EXERCISE: Exactly and only the lines from the first entry through the line with "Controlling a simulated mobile" should be copied, both ends included, with no pictures.
— START RECORD LIST —
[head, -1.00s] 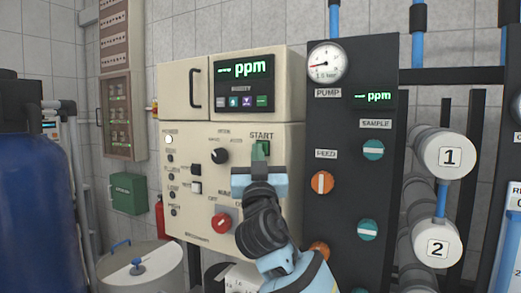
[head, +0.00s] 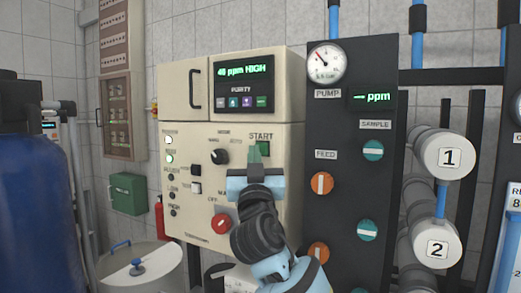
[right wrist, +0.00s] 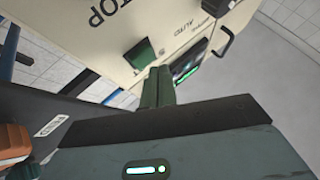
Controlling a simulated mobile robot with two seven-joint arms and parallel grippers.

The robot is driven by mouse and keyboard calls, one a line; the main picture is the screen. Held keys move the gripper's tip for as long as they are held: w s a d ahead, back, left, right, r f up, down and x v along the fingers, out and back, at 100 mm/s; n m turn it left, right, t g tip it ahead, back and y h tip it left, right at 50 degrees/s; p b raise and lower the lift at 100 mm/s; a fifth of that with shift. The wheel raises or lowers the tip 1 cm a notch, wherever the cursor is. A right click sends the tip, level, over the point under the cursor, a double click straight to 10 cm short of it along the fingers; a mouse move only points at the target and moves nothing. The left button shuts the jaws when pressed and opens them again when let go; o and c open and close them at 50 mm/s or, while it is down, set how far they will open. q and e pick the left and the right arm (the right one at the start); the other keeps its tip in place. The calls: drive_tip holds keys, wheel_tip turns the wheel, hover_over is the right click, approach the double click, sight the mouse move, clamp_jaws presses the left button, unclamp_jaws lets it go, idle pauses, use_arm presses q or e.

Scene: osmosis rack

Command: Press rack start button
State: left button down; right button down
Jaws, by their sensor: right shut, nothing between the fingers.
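The START button (head: 264,146) is a green square on the cream control panel (head: 285,185), under the START label. My right gripper (head: 255,151) is in front of it, with its green fingers closed together and empty, partly covering the button. In the right wrist view the button (right wrist: 140,53) shows just beyond and left of the fingertips (right wrist: 162,72). The tips look slightly apart from it. Two round lamps (head: 169,159) at the panel's left glow, and the display (head: 243,70) reads "48 ppm HIGH". My left gripper is not in view.
A black selector knob (head: 219,157) and a red knob (head: 221,224) sit left of my gripper. A dark panel with a pressure gauge (head: 327,62) and orange and teal valves (head: 321,184) stands to the right. White numbered cylinders (head: 443,153) are farther right.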

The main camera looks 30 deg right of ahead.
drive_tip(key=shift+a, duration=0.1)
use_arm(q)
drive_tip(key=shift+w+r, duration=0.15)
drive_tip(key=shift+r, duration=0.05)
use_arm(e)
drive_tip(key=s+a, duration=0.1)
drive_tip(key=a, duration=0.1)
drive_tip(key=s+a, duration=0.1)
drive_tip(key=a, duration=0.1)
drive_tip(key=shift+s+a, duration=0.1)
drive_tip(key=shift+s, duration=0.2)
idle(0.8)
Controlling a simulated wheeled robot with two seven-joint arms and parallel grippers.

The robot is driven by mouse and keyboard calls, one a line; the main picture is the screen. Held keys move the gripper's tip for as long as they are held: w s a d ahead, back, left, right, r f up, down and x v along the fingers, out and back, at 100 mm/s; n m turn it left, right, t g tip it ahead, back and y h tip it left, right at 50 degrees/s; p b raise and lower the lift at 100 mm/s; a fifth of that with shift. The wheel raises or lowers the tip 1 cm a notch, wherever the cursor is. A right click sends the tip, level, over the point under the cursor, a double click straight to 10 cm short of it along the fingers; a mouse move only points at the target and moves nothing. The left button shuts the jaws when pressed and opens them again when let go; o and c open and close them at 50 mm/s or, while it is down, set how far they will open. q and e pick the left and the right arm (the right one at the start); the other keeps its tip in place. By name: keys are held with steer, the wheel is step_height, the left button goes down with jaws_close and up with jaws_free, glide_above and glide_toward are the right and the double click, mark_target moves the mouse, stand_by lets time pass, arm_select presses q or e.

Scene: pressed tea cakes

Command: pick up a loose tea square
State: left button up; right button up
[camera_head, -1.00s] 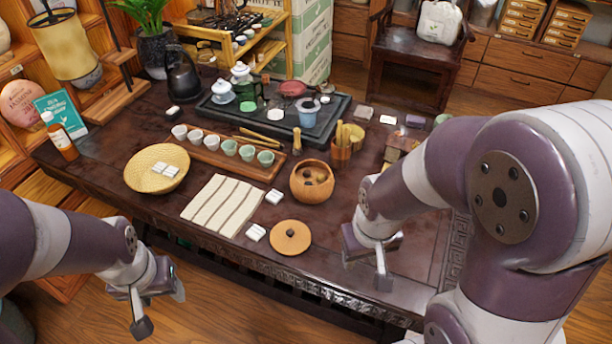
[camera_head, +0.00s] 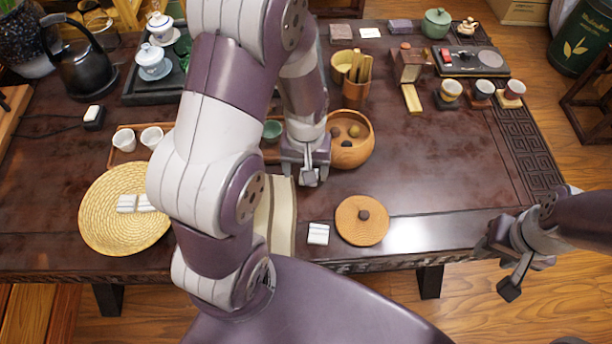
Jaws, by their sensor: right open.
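A white loose tea square (camera_head: 318,234) lies on the table near its front edge, between the striped mat (camera_head: 283,225) and a round wooden disc (camera_head: 360,215) with a dark knob. More white squares (camera_head: 135,203) lie on the round woven tray (camera_head: 105,235) at the left. My left gripper (camera_head: 307,178) points down beside the wooden bowl (camera_head: 351,155), above the mat's far end; its jaws are too small and dark to read, and whatever lies under it is hidden. My right gripper (camera_head: 503,270) is open and empty at the right, just off the table's front edge.
My left arm crosses the middle and covers part of the mat and cup row. A wooden holder (camera_head: 356,93), an upright wooden box (camera_head: 408,65) and small cups (camera_head: 482,91) stand farther back. A black kettle (camera_head: 82,68) is at the far left. The table's right half is mostly clear.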

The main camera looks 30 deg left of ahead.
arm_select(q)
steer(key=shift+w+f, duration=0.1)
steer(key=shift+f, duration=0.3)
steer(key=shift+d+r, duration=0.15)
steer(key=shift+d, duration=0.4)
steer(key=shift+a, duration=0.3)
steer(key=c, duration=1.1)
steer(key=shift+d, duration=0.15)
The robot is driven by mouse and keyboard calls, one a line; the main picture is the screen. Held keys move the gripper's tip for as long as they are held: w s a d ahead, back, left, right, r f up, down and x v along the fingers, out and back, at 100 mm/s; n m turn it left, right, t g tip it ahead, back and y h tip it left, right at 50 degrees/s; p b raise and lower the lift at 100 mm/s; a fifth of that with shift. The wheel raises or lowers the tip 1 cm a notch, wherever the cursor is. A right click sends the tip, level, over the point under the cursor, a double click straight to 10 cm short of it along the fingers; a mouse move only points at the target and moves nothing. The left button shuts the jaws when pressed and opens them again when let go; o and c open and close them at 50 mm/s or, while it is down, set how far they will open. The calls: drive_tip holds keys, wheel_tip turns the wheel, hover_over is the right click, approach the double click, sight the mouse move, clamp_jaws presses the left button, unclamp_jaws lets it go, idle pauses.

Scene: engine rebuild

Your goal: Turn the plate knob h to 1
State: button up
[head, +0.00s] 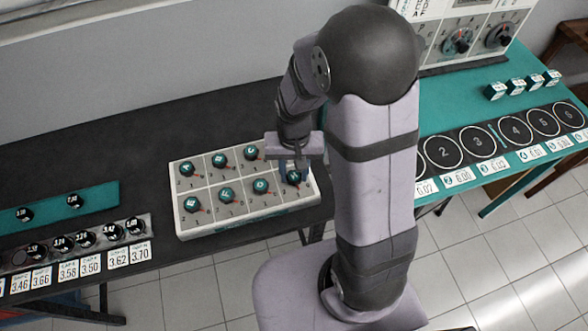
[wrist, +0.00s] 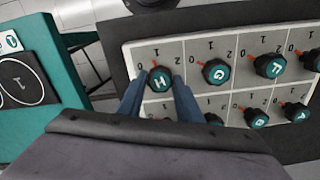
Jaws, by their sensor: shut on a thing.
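The plate knob H (wrist: 159,81) is a dark knob with a teal top, at the near corner of the white knob plate (head: 215,228). In the head view the knob (head: 293,178) is partly hidden beneath the fingers. My gripper (wrist: 157,87) has its two blue fingers on either side of the knob and is shut on it. It also shows in the head view (head: 292,165), pointing down. The knob's small red pointer (wrist: 154,64) faces up in the wrist view, close to the printed 1; its exact alignment is hard to tell.
Knobs G (wrist: 215,72) and F (wrist: 268,65) stand beside H, with several more on the plate. A dark bench (head: 140,150) bears the plate. A rack of labelled black parts (head: 85,240) lies at left. A teal table (head: 460,95) with numbered circles stands at right.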

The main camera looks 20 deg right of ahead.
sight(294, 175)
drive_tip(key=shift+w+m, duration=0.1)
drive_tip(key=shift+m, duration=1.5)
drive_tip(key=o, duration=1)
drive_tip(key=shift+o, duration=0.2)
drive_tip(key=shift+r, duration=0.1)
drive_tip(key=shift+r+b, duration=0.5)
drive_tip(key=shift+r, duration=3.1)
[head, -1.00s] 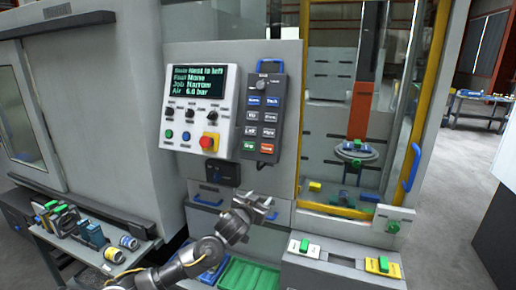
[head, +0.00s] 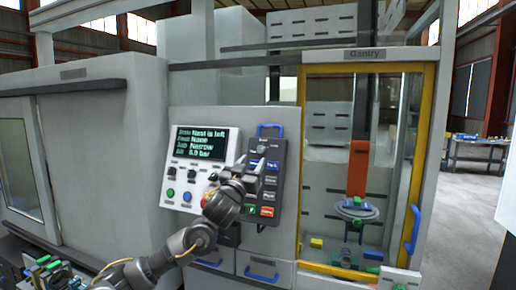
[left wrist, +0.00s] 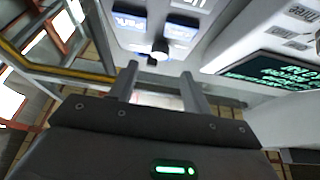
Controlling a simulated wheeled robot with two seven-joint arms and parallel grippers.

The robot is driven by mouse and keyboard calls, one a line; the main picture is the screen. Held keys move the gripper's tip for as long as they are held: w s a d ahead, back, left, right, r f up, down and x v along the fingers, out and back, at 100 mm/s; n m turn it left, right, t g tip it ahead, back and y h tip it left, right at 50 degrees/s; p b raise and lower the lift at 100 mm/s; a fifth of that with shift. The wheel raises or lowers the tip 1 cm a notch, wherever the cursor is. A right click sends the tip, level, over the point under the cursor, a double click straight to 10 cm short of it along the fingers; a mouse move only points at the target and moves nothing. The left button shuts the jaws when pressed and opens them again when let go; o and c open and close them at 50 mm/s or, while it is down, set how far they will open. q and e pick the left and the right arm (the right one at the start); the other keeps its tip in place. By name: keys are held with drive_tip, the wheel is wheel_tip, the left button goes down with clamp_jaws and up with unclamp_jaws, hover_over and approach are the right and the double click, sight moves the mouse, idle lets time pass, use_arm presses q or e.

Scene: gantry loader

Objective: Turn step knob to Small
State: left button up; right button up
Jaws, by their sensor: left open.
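The dark pendant (head: 268,195) hangs on the machine front, right of the control panel. My left gripper (head: 247,167) is in front of the pendant, just below and left of the knob, and hides some buttons. In the left wrist view my left gripper (left wrist: 158,82) is open and empty, and a round knob (left wrist: 160,47) shows beyond the gap between its fingertips. I cannot tell if they touch it. My right gripper is out of view.
The control panel (head: 176,186) with a green-text screen (head: 201,143) is left of the pendant. My arm crosses its lower right, beside a partly hidden red button. The yellow-framed gantry door (head: 428,160) with a blue handle is to the right.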

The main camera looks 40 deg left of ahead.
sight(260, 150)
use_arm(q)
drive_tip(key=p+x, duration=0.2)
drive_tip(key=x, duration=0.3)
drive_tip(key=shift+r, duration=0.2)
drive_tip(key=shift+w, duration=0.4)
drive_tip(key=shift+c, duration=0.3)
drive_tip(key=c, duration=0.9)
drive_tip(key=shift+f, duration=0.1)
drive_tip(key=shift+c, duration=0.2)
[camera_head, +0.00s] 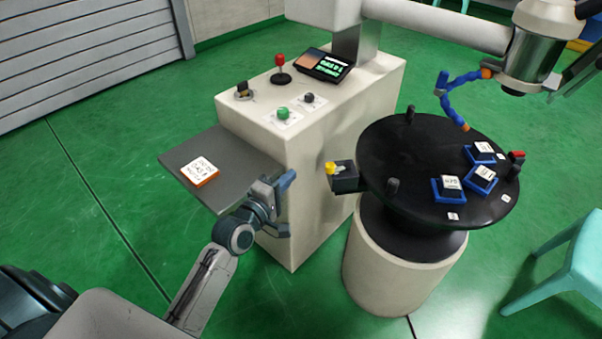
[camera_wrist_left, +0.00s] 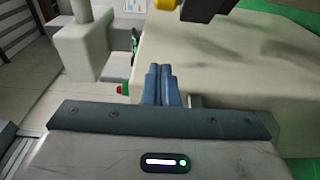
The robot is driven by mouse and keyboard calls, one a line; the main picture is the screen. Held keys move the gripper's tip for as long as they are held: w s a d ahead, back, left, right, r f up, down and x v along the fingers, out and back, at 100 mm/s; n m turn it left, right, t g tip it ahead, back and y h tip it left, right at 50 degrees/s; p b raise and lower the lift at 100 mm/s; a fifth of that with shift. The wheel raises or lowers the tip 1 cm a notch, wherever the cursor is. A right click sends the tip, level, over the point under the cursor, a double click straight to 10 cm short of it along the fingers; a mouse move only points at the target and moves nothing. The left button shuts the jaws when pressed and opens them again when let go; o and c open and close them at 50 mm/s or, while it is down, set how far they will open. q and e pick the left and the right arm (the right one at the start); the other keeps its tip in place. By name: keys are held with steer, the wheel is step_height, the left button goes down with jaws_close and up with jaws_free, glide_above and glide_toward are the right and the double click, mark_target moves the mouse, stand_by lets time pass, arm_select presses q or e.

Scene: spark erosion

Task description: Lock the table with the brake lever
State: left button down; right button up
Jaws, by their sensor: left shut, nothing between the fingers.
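The round black table (camera_head: 420,165) stands on a pale cylindrical base right of the console. A black bracket (camera_head: 346,178) at its left side carries a yellow-tipped lever (camera_head: 331,168), which looks like the brake lever. The yellow tip (camera_wrist_left: 166,4) and the black bracket (camera_wrist_left: 207,8) also show at the top edge of the left wrist view, partly cut off. My left gripper (camera_head: 285,182) is shut and empty, to the left of the lever and apart from it. Its blue fingers (camera_wrist_left: 162,80) lie together in the left wrist view. My right gripper is not in view.
Blue holders with dark blocks (camera_head: 448,189) and black posts stand on the table. The pale console (camera_head: 325,130) has a red-knobbed lever (camera_head: 279,62), buttons and a screen. A grey shelf (camera_head: 235,160) bears a labelled tile (camera_head: 200,171). A blue hose (camera_head: 455,88) hangs above the table.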

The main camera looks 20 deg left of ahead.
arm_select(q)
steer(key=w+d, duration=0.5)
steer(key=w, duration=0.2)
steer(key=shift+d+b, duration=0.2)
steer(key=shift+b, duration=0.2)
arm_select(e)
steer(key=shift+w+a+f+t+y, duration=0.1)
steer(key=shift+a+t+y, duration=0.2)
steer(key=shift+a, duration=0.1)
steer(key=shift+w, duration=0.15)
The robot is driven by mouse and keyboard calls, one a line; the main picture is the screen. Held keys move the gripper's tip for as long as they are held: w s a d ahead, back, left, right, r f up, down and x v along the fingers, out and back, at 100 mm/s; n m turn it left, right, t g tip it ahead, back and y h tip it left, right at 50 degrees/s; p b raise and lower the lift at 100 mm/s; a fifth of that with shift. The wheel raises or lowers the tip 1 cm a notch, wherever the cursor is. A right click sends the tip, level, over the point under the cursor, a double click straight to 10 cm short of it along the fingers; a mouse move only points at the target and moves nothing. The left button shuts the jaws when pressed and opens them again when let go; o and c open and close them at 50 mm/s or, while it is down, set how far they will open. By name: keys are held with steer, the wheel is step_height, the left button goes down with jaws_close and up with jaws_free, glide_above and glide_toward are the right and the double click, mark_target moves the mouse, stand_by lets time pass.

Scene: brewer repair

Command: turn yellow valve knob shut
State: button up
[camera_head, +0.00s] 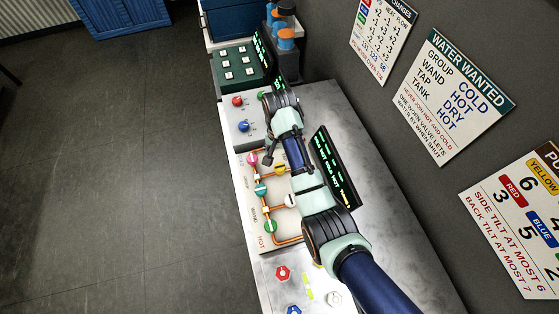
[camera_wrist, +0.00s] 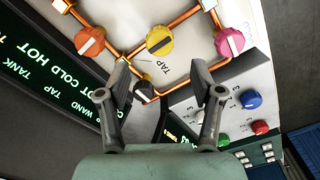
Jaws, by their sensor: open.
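In the head view the yellow knob (camera_head: 281,169) shows beside my arm, partly covered. My gripper (camera_wrist: 160,80) is open and empty, its two fingers spread to either side below the knob in the wrist view, apart from it. In the head view my gripper (camera_head: 271,155) is over the upper part of the valve panel, close to the pink and yellow knobs.
A pink knob (camera_wrist: 229,42) and an orange knob (camera_wrist: 90,41) flank the yellow one. A dark knob (camera_wrist: 145,90) lies between my fingers' outlines. Teal (camera_head: 261,189) and green (camera_head: 270,226) knobs sit lower on the panel. A black display (camera_head: 335,165) with green text stands right of the panel.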

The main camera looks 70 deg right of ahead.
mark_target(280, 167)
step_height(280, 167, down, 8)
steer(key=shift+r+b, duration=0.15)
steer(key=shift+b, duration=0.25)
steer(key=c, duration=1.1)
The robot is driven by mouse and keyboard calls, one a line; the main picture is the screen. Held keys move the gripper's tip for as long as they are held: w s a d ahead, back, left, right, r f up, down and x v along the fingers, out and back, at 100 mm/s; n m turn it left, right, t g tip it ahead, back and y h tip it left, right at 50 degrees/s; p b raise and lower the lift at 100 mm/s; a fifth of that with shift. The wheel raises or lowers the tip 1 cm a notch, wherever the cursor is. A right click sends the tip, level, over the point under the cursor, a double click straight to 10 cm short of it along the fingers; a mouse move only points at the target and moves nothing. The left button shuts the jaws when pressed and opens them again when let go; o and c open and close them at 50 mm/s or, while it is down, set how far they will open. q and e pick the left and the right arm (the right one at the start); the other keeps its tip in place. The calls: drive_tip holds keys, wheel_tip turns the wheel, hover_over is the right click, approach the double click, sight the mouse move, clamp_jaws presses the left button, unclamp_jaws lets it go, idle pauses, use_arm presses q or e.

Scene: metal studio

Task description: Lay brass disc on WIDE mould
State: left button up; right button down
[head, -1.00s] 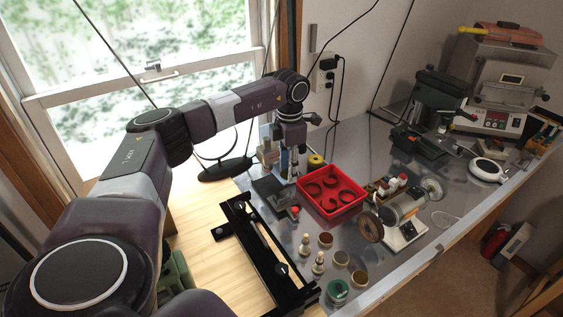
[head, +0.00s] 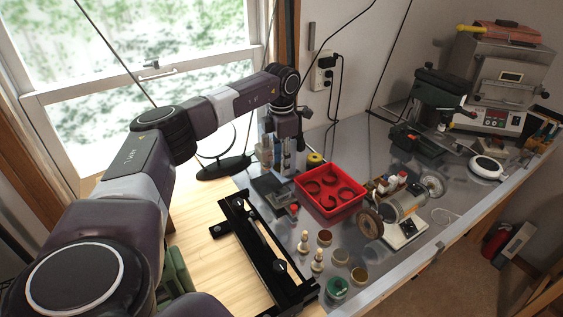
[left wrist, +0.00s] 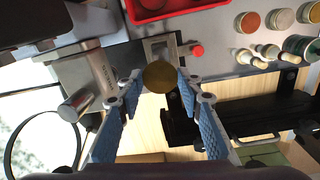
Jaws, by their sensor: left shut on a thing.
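The brass disc (left wrist: 160,77) is a flat, round, dull gold piece between the fingertips of my left gripper (left wrist: 158,84) in the left wrist view. Both blue-padded fingers are shut on it. In the head view my left gripper (head: 287,172) points down over the back left of the bench, and the disc cannot be made out. A steel plate or block (left wrist: 165,48) with a red knob (left wrist: 197,50) lies below and beyond the disc. I cannot read a WIDE marking, so which piece is that mould is unclear. My right gripper is not seen.
A red tray (head: 360,204) with dark curved pieces stands right of the gripper. A black rail frame (head: 262,252) lies in front. Small jars (head: 341,257) and pegs (head: 317,262) are at front right.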

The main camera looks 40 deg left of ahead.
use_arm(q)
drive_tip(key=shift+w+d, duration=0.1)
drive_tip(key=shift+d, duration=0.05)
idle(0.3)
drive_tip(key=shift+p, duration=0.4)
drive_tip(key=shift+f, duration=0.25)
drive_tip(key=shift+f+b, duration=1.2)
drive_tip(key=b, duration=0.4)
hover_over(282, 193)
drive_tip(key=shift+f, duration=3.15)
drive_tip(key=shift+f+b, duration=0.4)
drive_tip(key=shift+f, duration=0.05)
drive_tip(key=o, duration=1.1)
— END RECORD LIST —
THE RESPONSE:
[head, -1.00s] 
[head, +0.00s] 
[right wrist, +0.00s] 
Controlling a simulated mobile robot with two seven-joint arms and parallel grippers.

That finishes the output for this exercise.